*EXERCISE REQUIREMENTS*:
Each line below must be set down exactly; omit any image you find.

= = = =

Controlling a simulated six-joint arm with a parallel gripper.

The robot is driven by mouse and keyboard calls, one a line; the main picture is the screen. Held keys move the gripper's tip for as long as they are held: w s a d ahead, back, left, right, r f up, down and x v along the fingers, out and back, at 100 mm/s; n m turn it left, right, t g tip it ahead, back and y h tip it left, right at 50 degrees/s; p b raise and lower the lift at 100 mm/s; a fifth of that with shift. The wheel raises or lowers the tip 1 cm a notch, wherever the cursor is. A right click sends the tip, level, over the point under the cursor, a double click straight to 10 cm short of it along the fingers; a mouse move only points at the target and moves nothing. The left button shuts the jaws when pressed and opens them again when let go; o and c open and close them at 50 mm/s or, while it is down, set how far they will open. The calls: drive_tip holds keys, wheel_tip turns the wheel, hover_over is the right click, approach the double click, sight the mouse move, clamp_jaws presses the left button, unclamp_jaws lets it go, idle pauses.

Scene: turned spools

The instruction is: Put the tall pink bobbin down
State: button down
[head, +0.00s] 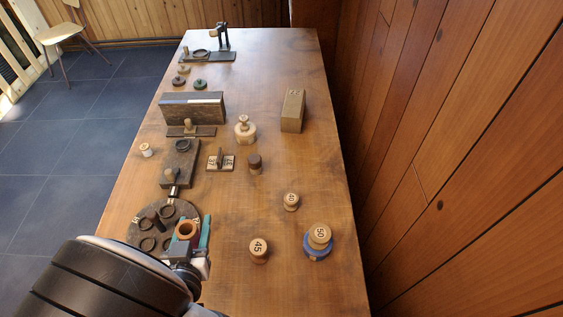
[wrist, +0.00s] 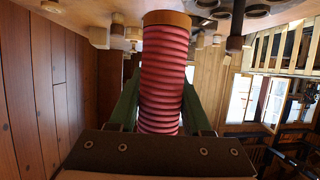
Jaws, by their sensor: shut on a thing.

= = = =

*FINISHED EXERCISE*:
Controlling a simulated six-joint arm with a parallel gripper.

The robot is driven by mouse and keyboard calls, one a line; the main picture is the screen. Held keys move the gripper's tip for as long as they are held: w s a d ahead, back, left, right, r f up, down and x v along the fingers, out and back, at 100 mm/s; n m turn it left, right, t g tip it ahead, back and y h tip it left, right at 50 degrees/s; p b raise and lower the lift at 100 mm/s; a fifth of that with shift. The wheel raises or lowers the tip 1 cm a notch, wherever the cursor is. A right click sends the tip, level, over the point under the cursor, a double click straight to 10 cm short of it along the fingers; a mouse move only points at the target and moves nothing. The left button shuts the jaws when pressed and opens them again when let go; o and c open and close them at 50 mm/s or, while it is down, set how far they will open. The calls: drive_tip holds keys, wheel_tip turns the wheel, hover_over is the right click, approach the double click, sight the mouse move, clamp_jaws presses the left button, unclamp_jaws lets it go, idle pauses.

Scene: turned spools

The instruction is: Put the tall pink bobbin down
State: button down
[head, +0.00s] 
[wrist, +0.00s] 
Jaws, by their sensor: shut on a thing.

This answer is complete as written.